From the June 2005 issue of Investment Advisor • Subscribe!

The Tripping Point

There are more important questionsthan, "How much is my firm worth?"

In Malcolm Gladwell's best-selling book, The Tipping Point (Little, Brown and Company, 2000), he explores the phenomenon of "social epidemics," those wild, raging trends which are triggered by a series of interconnected events. Pok?mon, the South Beach Diet, and American Idol, are just a few of the most recent. Suddenly, and for many of us inexplicably, these epidemics grab the public's attention, becoming wildly popular, financially successful, and an undeniable part of our culture.
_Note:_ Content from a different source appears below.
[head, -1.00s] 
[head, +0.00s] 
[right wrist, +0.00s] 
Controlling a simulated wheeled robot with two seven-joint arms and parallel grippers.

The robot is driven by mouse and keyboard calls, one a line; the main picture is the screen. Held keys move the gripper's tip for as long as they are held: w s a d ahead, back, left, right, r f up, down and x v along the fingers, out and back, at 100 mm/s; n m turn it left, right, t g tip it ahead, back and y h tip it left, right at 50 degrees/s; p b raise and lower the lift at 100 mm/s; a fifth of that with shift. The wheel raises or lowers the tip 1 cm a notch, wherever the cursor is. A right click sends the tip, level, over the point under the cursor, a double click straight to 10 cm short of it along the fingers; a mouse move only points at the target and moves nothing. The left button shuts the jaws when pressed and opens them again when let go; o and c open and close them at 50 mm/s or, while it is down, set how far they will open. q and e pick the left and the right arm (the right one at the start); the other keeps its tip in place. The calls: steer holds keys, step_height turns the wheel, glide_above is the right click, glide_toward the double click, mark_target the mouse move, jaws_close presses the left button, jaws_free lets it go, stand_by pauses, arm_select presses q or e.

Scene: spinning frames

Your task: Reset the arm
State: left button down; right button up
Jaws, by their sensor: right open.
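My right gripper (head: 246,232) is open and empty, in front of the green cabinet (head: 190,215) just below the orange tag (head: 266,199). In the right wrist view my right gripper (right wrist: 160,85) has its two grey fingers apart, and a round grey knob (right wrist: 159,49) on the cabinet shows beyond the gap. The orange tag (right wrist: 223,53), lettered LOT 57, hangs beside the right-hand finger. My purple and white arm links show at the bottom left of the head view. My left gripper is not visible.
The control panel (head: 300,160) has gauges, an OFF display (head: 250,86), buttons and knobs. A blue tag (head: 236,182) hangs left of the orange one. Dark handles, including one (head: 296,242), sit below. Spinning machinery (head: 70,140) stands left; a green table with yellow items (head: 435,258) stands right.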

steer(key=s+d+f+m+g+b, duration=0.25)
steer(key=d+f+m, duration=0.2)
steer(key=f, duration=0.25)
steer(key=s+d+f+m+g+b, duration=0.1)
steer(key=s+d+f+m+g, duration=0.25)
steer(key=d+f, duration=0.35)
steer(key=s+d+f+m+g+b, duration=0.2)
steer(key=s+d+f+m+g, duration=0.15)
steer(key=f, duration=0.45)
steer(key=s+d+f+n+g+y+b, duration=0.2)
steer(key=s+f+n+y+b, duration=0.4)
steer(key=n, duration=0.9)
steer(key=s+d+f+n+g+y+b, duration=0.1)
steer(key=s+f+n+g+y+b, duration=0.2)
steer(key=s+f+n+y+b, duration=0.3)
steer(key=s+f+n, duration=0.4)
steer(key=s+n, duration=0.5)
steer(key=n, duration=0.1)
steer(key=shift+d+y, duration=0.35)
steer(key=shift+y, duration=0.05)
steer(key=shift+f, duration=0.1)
Social epidemics can also take place in smaller cultures as well, even in the financial planning community. In fact, it seems to me that we are on the verge of just such a phenomenon in the realm of advisory practice sales.

We're Not Immune

Evidence that such an epidemic is emerging in our own back yard is widespread. Consider the following:

  • Last year, Schwab Institutional introduced its new practice transitions initiative (disclosure time: with my help), conducted a series of workshops throughout the country, and dedicated a staff to manage the process of listing practices for sale on their web site.
  • Fidelity Registered Investment Advisor Group responded with its own program earlier this year.
  • At a recent conference for elite advisors sponsored by JP Morgan, four speakers (myself included) addressed issues related to the inevitable consolidation of practices.
  • Led by chairman and CEO Jessica Bibliowicz, National Financial Partners, the most successful consolidator yet of financial planning and other advisory practices, had a very successful IPO that was, until recently, also well supported in the aftermarket.
  • There have been multiple announcements of banks in the hunt for or having consummated transactions with advisory practices.
  • Berkshire Capital, which is one of the most widely recognized investment bankers for the securities industry, has been moving downstream into the mid-side wealth management market and is now appearing regularly at independent advisory conferences.
  • New roll-up firms are appearing on the scene, or are rumored to be on the scene already (this, by the way, could be a technical indicator of what's happening in the market, since the last time we saw these numbers of buyers was before the Millennium Market Crash).

Rumors and Truth

The strongest indicator that something big is in the air is the frequency with which some of the biggest names in the profession are rumored to be either buyers or sellers of practices these days. For example, one such big name--Ric Edelman--announced May 10 that he had sold his Fairfax, Virginia-based Edelman Financial Center practice for about $128 million to Sanders Morris Harris Group, the Houston-based financial services firm founded by the former head of Prudential Bache and E.F. Hutton, George Ball. What's more, some of these rumors have even turned out to be true. Our investment banking group at Moss Adams is currently working on four prospective transactions involving wealth management firms. On average we receive about three calls a week from advisors who have been approached, and so are seeking advice about what to do.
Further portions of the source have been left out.